PG Phriday: Uptown Func
One of the coolest things about Postgres functions is that they can return rows as if they were a table. Not only is it possible, but creating a set-returning function in Postgres is almost frighteningly trivial when compared to other database engines. In fact, some Oracle users are probably rolling their eyes and muttering “Just use a cursor!” already. Just hear us out!
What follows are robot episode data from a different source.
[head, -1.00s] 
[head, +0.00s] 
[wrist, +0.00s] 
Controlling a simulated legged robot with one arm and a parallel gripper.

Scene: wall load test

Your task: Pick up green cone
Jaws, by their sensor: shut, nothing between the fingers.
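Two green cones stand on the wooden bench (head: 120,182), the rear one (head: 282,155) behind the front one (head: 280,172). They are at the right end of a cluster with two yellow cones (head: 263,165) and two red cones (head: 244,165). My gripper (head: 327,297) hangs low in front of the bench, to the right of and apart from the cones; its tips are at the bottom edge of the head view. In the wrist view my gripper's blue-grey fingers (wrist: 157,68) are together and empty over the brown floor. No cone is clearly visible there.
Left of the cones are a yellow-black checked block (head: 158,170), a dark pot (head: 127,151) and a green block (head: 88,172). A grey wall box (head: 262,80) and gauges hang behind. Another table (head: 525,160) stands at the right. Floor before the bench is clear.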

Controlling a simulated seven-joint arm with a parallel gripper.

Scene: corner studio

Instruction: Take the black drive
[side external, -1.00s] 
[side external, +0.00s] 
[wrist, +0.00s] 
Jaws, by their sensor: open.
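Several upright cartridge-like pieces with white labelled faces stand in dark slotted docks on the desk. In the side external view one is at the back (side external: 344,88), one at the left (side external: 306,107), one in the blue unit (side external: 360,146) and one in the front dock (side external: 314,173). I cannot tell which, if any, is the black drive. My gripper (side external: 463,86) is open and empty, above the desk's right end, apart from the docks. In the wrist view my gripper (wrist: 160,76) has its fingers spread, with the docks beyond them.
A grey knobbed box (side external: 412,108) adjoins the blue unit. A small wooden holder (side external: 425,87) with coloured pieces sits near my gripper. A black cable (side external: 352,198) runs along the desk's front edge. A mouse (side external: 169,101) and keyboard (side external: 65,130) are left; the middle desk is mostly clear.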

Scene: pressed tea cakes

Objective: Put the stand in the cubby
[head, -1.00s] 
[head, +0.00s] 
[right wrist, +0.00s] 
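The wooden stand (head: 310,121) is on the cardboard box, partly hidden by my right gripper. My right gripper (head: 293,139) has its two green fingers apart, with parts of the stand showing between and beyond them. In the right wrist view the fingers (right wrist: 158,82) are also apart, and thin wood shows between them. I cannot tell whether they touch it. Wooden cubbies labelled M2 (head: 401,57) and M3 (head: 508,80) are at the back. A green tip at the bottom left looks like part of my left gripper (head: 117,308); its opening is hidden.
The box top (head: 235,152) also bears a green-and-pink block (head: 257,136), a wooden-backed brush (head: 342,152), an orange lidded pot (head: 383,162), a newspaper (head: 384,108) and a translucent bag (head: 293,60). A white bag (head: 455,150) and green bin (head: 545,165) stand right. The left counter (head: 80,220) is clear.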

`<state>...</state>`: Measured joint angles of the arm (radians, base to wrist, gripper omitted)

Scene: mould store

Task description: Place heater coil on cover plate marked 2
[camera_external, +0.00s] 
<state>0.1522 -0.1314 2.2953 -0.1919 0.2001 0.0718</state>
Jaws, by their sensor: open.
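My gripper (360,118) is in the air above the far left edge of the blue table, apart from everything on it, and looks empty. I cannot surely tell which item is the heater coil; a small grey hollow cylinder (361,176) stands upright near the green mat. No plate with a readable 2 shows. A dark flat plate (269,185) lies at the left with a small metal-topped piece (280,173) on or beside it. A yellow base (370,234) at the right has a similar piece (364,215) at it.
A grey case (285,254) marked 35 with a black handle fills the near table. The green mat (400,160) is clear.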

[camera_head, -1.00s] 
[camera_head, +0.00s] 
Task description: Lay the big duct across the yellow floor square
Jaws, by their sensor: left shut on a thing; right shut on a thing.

Postgres functions can return cursors too, but using them afterwards isn’t exactly a friendly experience. Cursors are passed by reference, so the function must either accept a parameter to name the cursor, or it generates something wacky like “<unnamed portal 1>”. After that, cursors can only be used with FETCH
instead of SELECT
, greatly limiting their utility.
What about views, then? Obviously they can return rows like a table, so why not just write everything as a query and turn it into a view? It’s true that practically any function can be emulated with a sufficiently advanced query. This is especially true since Postgres 9 added CTEs, allowing it to generate step-by-step transformations. Some use cases aren’t well covered by that approach, however.
Stop, Wait a Minute
Consider the Fibonacci Sequence. Here’s a function that iteratively generates the whole sequence up to the Nth value:
CREATE OR REPLACE FUNCTION fibonacci(nLoops INT)
RETURNS SETOF NUMERIC AS
$$
DECLARE
i INT;
x NUMERIC := 0;
y NUMERIC := 1;
z NUMERIC := 1;
BEGIN
FOR i IN 1..nLoops LOOP
RETURN NEXT x;
x = y;
y = z;
z = x + y;
END LOOP;
END;
$$ LANGUAGE plpgsql;
SELECT max(fibonacci) FROM fibonacci(100);
max
-----------------------
218922995834555169026
Amusingly enough, this particular function works until the NUMERIC
datatype itself is exhausted, provided sufficient hardware. Our test VM was able to survive until the 400,000th result before subsequent attempts exhausted our meager 8GB of temporary disk space. We’d print it here, but sadly a number with 83,595 digits won’t fit in the article.
Take a Sip, Sign a Check
Now consider if we had implemented this as a CTE instead. That by itself isn’t difficult, we just need to rewrite things a bit:
WITH RECURSIVE fib(i, a, b) as (
SELECT 1, 0::NUMERIC, 1::NUMERIC
UNION ALL
SELECT i + 1, b, a + b
FROM fib
WHERE i <= 100
)
SELECT max(a)
FROM fib;
But how can this be turned into a general-purpose view? We would have to raise the limit of the recursive portion of the CTE to some comfortable (or uncomfortable) upper bound so the caller could limit the results with either a LIMIT
or WHERE
clause.
This has two problems. The first is that the maximum is arbitrary and may not correspond with desired use patterns. The second is that CTEs produce all results before filters are applied, meaning a lot of wasted effort. CTEs don't really work well in views since the inner components can't be tweaked for specific conditions, yet without them, SQL is stateless. There's also the matter of exception handling. So any time we need a state machine that returns rows, functions are really our only answer.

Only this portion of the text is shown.